“Champagne! In victory one deserves it, in defeat one needs it” - Napoleon
Vacuformed Scenery: Good Enough?
We bought for our club a load of Amera 28mm scenery. The wargame scenery market is dominated by resin, hard plastic and laser cut MDF plastic. I prefer hard resin but resin is expensive, and so are large MDF buildings. Our club budget has its limits. Amera is vacuum formed scenery.
Vacuforming involves heating a plastic sheet until soft and then draping it over a mould. A vacuum is applied sucking the sheet into the mould. The sheet is then ejected from the mould. In its advanced form, the vacuum forming process utilizes sophisticated pneumatic, hydraulic and heat controls thus enabling higher production speeds and more detailed vacuum formed applications.
For a how-to DIY movie, check this. Party masks are a well-known example of vacuformed objects.

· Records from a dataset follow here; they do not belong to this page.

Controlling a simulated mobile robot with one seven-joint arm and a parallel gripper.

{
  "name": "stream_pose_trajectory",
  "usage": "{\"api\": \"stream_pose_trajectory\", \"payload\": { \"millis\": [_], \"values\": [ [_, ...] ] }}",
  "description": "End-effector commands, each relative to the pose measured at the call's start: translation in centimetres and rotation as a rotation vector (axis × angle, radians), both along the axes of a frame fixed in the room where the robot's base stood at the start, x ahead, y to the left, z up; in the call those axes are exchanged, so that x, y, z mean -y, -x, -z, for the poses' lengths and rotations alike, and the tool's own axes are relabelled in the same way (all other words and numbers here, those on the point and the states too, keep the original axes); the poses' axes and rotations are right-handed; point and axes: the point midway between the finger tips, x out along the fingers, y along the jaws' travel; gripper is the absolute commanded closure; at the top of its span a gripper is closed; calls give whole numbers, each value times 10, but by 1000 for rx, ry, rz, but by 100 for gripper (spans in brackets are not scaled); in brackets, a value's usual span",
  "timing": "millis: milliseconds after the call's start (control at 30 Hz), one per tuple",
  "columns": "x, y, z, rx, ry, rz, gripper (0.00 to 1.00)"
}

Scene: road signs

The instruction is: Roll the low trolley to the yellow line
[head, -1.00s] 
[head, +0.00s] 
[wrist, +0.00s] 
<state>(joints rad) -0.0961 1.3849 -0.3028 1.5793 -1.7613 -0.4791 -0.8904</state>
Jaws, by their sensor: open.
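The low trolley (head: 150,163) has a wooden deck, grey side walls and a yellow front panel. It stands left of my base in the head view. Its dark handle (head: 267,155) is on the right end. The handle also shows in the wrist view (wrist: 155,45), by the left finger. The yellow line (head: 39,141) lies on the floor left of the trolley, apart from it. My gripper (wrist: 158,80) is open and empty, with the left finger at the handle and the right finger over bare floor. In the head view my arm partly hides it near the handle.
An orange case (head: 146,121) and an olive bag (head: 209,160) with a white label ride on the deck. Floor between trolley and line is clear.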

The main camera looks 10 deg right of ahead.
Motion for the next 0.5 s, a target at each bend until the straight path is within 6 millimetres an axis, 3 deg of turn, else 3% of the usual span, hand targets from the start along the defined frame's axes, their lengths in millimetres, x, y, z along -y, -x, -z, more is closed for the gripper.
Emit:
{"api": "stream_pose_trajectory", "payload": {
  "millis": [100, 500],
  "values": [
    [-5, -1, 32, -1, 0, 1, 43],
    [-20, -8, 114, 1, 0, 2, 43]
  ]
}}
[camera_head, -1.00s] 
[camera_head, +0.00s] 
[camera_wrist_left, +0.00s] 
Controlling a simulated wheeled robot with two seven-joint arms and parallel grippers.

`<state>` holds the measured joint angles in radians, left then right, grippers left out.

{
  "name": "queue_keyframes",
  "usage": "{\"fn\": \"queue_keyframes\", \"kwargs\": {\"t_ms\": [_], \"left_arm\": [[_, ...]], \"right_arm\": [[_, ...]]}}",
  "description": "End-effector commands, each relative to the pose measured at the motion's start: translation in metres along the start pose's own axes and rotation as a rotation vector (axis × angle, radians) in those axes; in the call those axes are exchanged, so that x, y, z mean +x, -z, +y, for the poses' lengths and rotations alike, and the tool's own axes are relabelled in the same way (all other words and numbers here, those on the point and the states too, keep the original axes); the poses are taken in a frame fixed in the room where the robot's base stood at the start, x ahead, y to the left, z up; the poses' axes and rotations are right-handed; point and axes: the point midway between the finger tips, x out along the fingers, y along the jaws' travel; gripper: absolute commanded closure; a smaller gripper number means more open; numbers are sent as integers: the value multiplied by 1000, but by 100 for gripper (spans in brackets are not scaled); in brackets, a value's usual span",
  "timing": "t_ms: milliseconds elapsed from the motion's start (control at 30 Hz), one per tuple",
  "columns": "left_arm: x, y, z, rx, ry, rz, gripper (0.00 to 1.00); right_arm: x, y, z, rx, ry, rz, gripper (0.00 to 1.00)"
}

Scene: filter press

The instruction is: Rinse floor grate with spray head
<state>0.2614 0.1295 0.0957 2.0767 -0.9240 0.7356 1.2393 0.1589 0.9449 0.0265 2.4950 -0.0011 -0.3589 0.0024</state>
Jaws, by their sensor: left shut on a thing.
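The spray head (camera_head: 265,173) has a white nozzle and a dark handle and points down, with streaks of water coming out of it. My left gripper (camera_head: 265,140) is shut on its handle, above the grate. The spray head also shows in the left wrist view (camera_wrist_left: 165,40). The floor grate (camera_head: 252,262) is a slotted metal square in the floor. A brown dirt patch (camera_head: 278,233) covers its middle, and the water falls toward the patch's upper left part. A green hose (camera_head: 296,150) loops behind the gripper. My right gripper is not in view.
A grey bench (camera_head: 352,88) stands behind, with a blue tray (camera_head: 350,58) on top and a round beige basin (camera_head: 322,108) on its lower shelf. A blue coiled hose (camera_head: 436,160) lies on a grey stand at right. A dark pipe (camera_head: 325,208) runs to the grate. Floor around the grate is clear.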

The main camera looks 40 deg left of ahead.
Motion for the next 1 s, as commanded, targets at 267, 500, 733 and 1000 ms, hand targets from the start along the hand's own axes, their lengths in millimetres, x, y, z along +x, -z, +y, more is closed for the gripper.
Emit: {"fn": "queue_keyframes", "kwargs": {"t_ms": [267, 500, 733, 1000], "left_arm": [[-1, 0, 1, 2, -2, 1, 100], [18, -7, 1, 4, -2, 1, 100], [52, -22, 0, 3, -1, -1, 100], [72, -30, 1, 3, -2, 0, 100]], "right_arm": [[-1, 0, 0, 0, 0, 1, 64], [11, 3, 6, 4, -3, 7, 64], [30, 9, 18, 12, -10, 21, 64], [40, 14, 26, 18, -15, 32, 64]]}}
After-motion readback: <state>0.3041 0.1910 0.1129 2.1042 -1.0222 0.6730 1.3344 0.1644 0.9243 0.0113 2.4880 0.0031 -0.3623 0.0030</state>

Amera sell vacuformed scenery. We bought
- 9 vacuformed 30mm trench sections (4-5 GBP per section)
- a factory (GBP 9,95)
- a bunker (GBP 7)
- and a crashed-gunship-on-a-hill scenery item (GBP 4).
Total 58 GBP. Excellent for a WW2 or post-apoc wargame table. First big advantage: the great value for money. We received a big box.
The trench sections
Unpainted Amera trench section, above. 30cm.
Vacuformed Amera scenery has not the same fine detail as resin. It's good enough, but really sharp corners and deep carves or creases are impossible to form.
This is resin,below.
Cost of this resin piece: 4GBP per section, 10cm. Beautiful. Yes. But 12 GBP for 30cm. In other words, a resin trench is a factor 2,5 more expensive than Amera vacuform.
I started painting. We want to use the item asap, so I did some speedpainting. I sprayed a black undercoat, spray can: I sprayed a brown top coat, spray can: I drybrushed the vertical wooden boarding, light brown: and quickly greyed some stones. Finally: Army Painter.
After drying I flocked the hill. Total time per trench section: maybe ten minutes maximum. Here the result.
Sure, on close inspection I can spot a difference in fine details, compared to resin. Not diorama quality, but excellent for a wargame table. Four out of five stars. And instead of just a few sections I have enough for several tables or a very long or very angular trench section.
For comparison: a nice resin bunker, below.
Nice, but 24,50 GBP. Below the 7 GBP vacuform model. Removable roof.
I used very cheap 'concrete effect' paint from the DIY-shop. Happy with the look. Just as good as resin.
A large laser cut factory is GBP 50.
Excellent. Very nice. Below the GBP 10 Amera factory:
Muti-part. Soft, easy to cut plastic. Some glueing needed.
Again, a relatively quick paint job mostly with spray can & army painter. The plastic building is a little flexible, but sturdy. However I added 2 internal walls to strengthen the construction a bit more. It can carry a whiskey glass without problem. Look how big it is, compared to the 28mm miniature standing in the door.
Ruined walls and broken stones and damaged floors are in reality very angular, creased, cornered, odd-shaped, rough. Compared to resin and (the better) laser cut models, the Amera factory inside walls and floor were less detailed and more curved. Soft plastic has a smooth surface. The inside appeared too 'plastic'. So I glued woodsticks and other rubbish on the floor to improve the ruined look. That worked.
For comparison: a 1/48 Revell model, DIY scenery. The Revell model will cost 12-16 GBP via Ebay.
Wonderful! Below my vacuformed Amera 'crashed gunship'.
As with all vacuform, the 'lines' (for example between wing and sand, or between door and gunship body) are less 'sharp', they are 'softer'. I used Army Painter Dark Tone (black pigmented wash/varnish) to artificially deepen the lines. The slope was flocked to remove the plasticlook.
Yes, vacuformed scenery is less detailed than five-star resin, hard plastic or four-star-laser cut buildings. In particular buildings and vehicles look sharper in hard plastic. No doubt.
However, with the right paint job, textured paint, good flocking and some added detail the vacuformed Amera scenery will be an excellent value-for-money-deal: sturdy, inexpensive, lightweight, goodlooking standard playing pieces, excellent for regular gaming. I'd rather buy a 10 pound Amera factory and spend 40 pound on miniatures, than pay 50 pound for a large factory and have no money left.
And no, this blog was not sponsored, I do not own Amera shares and many other club scenery items will be bought in resin. But with these pieces I'm very content.